Re: pig maven integration

Posted by Jay Vyas <ja...@gmail.com>.
Hi S:

I would suggest you look into apache bigtop's bigpetstore project and
borrow from the pig profile in the pom.xml file there.  it does essentially
what you want, and also has all the pig libraries necesssary for running
the whole thing in a maven task.

For an intro to the bigpetstore project's goals you can watch the youtube
demo: https://www.youtube.com/watch?v=OVB3nEKN94k, which also shows how we
test the pig portion locally and then how we run the same thing in a
cluster.

To test it locally, you do : mvn clean verify -P pig.  You can easily adopt
the TestPig*IT.java class for your own integration testing needs.

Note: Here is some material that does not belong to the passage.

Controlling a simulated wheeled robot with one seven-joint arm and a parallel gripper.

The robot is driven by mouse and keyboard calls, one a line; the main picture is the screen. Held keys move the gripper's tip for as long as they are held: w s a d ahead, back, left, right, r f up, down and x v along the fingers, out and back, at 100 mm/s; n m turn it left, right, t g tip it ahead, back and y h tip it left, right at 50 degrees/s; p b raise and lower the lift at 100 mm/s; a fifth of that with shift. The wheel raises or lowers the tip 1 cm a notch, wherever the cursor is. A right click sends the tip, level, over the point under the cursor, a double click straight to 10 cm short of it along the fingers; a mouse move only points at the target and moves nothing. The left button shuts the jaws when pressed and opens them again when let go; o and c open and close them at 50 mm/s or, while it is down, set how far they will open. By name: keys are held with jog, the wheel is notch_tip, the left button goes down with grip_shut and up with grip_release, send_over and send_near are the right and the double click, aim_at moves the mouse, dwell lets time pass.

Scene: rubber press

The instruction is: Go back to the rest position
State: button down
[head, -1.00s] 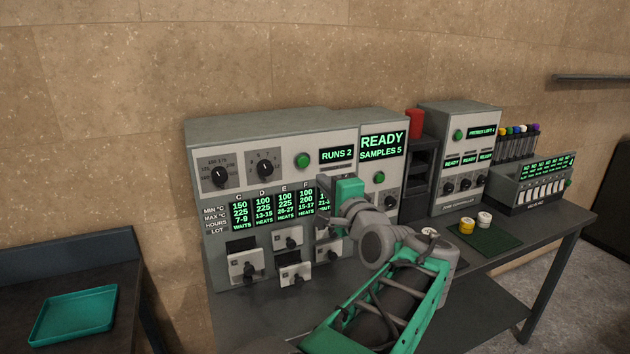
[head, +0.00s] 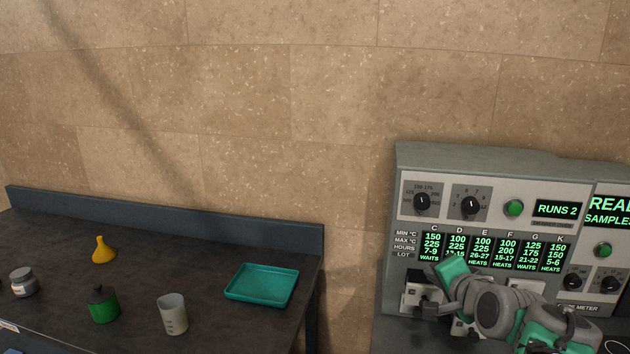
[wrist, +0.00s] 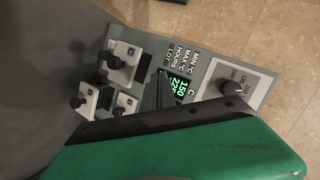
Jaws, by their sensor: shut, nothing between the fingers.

To run the same thing on the cluster, you run the corresponding pig class
in a hadoop job.

See
https://github.com/apache/bigtop/blob/master/bigtop-bigpetstore/README.mdfor
details .


On Sat, Apr 26, 2014 at 2:01 PM, Salabhanjika S <sa...@gmail.com>wrote:

> Hi,
>
> I'm new to Pig scripting. Please provide me some pointers on the following.
>
> 1. How can we just *compile (compile only)* pig scripts? I had gone through
> the documentation and *"-check"* is providing the syntax check
> functionality. But it requires all params used in the script to be set. I'm
> looking for something more generic. So that I can have a quick sanity check
> of my scripts.
>
> 2. Also, what is the clean way to handle library dependencies of a Pig
> script? Current way of registering the jars by path looks very odd to me.
> This requires changes in script/code when there is a library upgrade.
>
>
> -S
>



-- 
Jay Vyas
http://jayunit100.blogspot.com